B2SAFE is a robust, safe and highly available service which allows community and departmental repositories to implement data management policies on their research data across multiple administrative domains in a trustworthy manner. A solution to: provide an abstraction layer which virtualizes large-scale data resources, guard against data loss in long-term archiving and preservation, optimize access for users from different regions, bring data closer to powerful computers for compute-intensive analysis
CLARIN.SI is the Slovenian node of the European CLARIN (Common Language Resources and Technology Infrastructure) Centers. The CLARIN.SI repository is hosted at the Jožef Stefan Institute and offers long-term preservation of deposited linguistic resources, along with their descriptive metadata. The integration of the repository with the CLARIN infrastructure gives the deposited resources wide exposure, so that they can be known, used and further developed beyond the lifetime of the projects in which they were produced. Among the resources currently available in the CLARIN.SI repository are the multilingual MULTEXT-East resources, the CC version of Slovenian reference corpus Gigafida, the morphological lexicon Sloleks, the IMP corpora and lexicons of historical Slovenian, as well as many other resources for a variety of languages. Furthermore, several REST-based web services are provided for different corpus-linguistic and NLP tasks.

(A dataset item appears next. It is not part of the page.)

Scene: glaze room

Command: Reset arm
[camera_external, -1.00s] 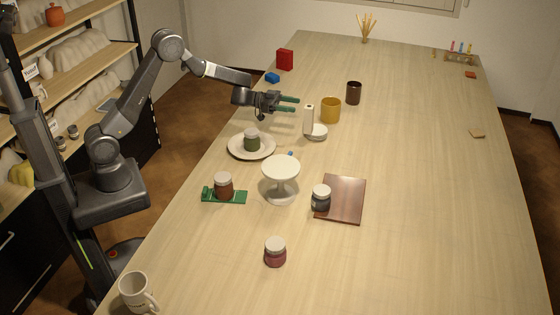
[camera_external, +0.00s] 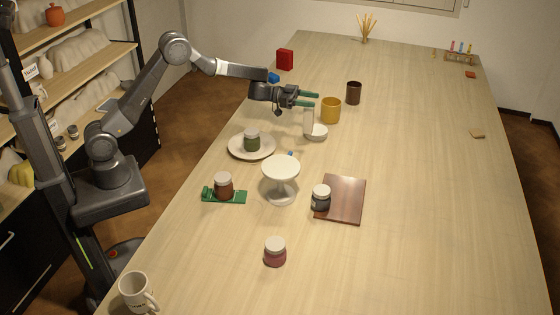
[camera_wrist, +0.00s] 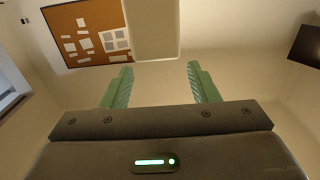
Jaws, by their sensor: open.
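My gripper (camera_external: 316,99) is open and level over the table's left half, its green fingers pointing right. Its fingers also show apart in the wrist view (camera_wrist: 160,72), with nothing between the tips. In the external view it overlaps the top of a white upright piece (camera_external: 308,122), beside a low white round dish (camera_external: 318,132). I cannot tell whether they touch. A yellow mug (camera_external: 330,109) stands just right of the fingers. A pale block-like shape (camera_wrist: 152,28) fills the top middle of the wrist view; I cannot tell what it is.
A plate (camera_external: 237,149) with a green jar, a white cake stand (camera_external: 281,168), a brown jar (camera_external: 223,187) on a green holder and a dark board (camera_external: 346,203) stand nearer. A dark brown cup (camera_external: 353,92) and red block (camera_external: 285,60) stand farther back. The table's right side is mostly clear.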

CLARIN-UK is a consortium of centres of expertise involved in research and resource creation involving digital language data and tools. The consortium includes the national library, and academic departments and university centres in linguistics, languages, literature and computer science.

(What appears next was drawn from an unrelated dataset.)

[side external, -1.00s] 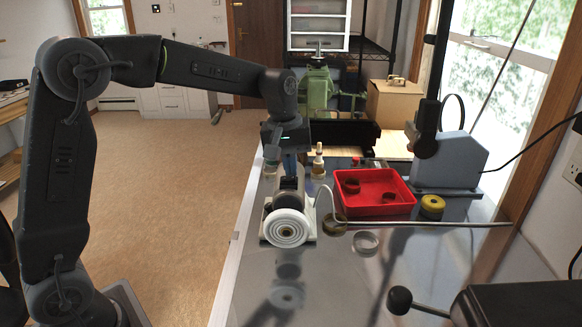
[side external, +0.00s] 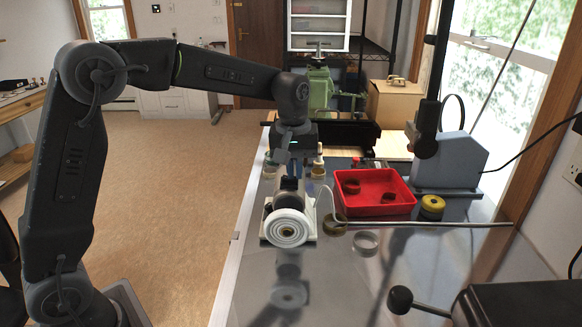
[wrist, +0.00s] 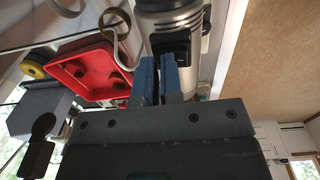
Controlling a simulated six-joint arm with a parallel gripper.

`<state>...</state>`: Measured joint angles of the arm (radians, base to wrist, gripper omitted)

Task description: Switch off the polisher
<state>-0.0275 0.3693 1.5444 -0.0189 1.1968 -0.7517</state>
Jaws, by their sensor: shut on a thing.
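The polisher has a round white wheel (side external: 288,228) facing the camera in the side view, with a dark motor body behind it. In the wrist view its silver body (wrist: 168,17) is at the top, with a black switch block (wrist: 170,43) on it. My gripper (wrist: 160,60) has blue fingers, close together at the switch block and shut on part of it. How the switch is set cannot be told. In the side view my gripper hangs behind and above the motor body, and its fingertips are mostly hidden.
A red tray (side external: 403,207) with rings in it stands right of the polisher. A yellow roll (side external: 432,206) and a clear ring (side external: 366,243) lie near it. A grey machine (side external: 452,160) stands at the right.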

The focus of PolMine is on texts published by public institutions in Germany. Corpora of parliamentary protocols are at the heart of the project: Parliamentary proceedings are available for long stretches of time, cover a broad set of public policies and are in the public domain, making them a valuable text resource for political science. The project develops repositories of textual data in a sustainable fashion to suit the research needs of political science. Concerning data, the focus is on converting text issued by public institutions into a sustainable digital format (TEI/XML).
HELIX DATA is an integral component of the Hellenic Data Service "HELIX" supporting knowledge management and scholarly communication in Greece. HELIX DATA is the data catalogue and repository, with a dual role to store and preserve data that are self-deposited by researchers as well as to harvest data records from other national data sources and catalogues.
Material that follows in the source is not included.